Puppen-Show:Wahrheiten aus dem Klappmaul

Lesezeit: 2 min

Der Pascal fragt Josef Pretterer als Brandner-Opa Löcher in den Bauch. (Foto: Wolfsbauer)

Josef Pretterer und sein geniales Universum der Figuren - von charmant bis furchteinflößend.

Von Petra Schneider, Dietramszell

Natürlich passt die Dame in der ersten Reihe wieder auf den Pascal auf. "Geh her, Pascal", sagt sie und drückt den Bub in Lederhose und Wadlstrümpf auf ihren Schoß. "Er ist scho brav, oder?", fragt der Brandner-Opa.

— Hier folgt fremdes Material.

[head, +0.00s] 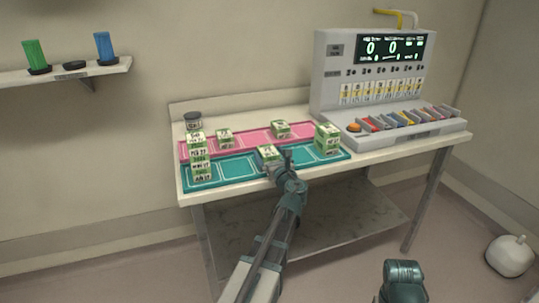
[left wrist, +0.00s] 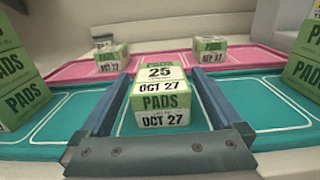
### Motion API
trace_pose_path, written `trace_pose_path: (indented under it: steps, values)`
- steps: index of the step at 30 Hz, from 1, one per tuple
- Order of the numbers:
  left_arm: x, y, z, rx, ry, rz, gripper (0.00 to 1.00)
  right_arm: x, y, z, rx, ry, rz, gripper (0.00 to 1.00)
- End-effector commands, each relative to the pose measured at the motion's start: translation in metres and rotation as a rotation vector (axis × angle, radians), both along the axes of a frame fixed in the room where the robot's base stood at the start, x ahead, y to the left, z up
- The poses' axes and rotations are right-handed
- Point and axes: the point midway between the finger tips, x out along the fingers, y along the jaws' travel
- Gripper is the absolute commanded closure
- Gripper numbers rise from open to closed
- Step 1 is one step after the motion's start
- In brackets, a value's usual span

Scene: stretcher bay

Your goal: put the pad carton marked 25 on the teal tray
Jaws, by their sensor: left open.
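The green and white pad carton marked 25 (left wrist: 160,102), dated OCT 27, sits on the teal tray (left wrist: 275,112), inside an outlined space. In the head view this carton (head: 267,152) is near the middle of the teal tray (head: 240,168). My left gripper (head: 279,160) reaches over the table's front edge to it. In the left wrist view the open fingers (left wrist: 160,80) stand on both sides of the carton, with slim gaps. My right gripper is not in view; only a part of my right arm shows at the bottom.
Stacks of pad cartons stand at the tray's left (head: 201,160) and right (head: 327,139) ends. A pink tray (head: 252,136) behind holds two cartons (head: 225,138) (head: 281,129). A display console (head: 375,75) fills the right.

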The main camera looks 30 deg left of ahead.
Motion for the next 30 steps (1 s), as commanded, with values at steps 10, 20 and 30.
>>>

Freilich ist er brav, der Pascal. Sagt und tut genau das, was er soll. Der Pascal ist nämlich eine Puppe, eine lebensgroße Klappmaulfigur aus gehärtetem Schaumstoff. Gespielt wird er von Josef Pretterer, der am Donnerstag im Rahmen der Reihe "Kunst und Küche" etwa 30 Gäste in der Klosterschänke mit seinem Programm "Genial" bestens unterhielt.

Pascal und seine inzwischen 60 Geschwister hat Pretterer selbst entworfen und gebaut. Ein Universum faszinierender Figuren ist so in den vergangenen 17 Jahren entstanden: Charmant und manchmal Furcht einflößend, eindrucksvoll in ihrer Plastizität und prägnanten Überzeichnung: Die Grete zum Beispiel, Typ Pott-Mutti mit dicken, rot geschminkten Lippen, Dauerwellenlöckchen und Leoprint-Shirt. Oder die allegorischen Figuren Geiz und Gier: Fantastische Kreaturen mit drei Mäulern, spitzen Zähnen und Teufelshörnern. Pretterer steht erkennbar neben den Figuren und leiht ihnen seine Stimme: Wechselt mühelos vom Pott-Dialekt ins Bairische, vom Türkensprech ins Russische eines mafiösen Organhändlers. Muss die zum Teil überlebensgroßen Puppen noch kurz für ihren Auftritt vorbereiten und in der Zwischenzeit den Pascal zur Betreuung abgeben. Dennoch ist die Illusion perfekt, die Figuren entwickeln Persönlichkeit und ein Eigenleben. Mit Illusion und Imagination kennt sich Pretterer aus: Der Illustrator arbeitete an Trickfilmen und Bildergeschichten für verschiedene Fernsehsender, schuf Geschöpfe für die Sesamstraße oder die Sendung mit der Maus. Am Anfang stehen die Figuren, die der 66-Jährige ohne vorherige Skizzen baut, dann entwickelt er seine Geschichten dazu.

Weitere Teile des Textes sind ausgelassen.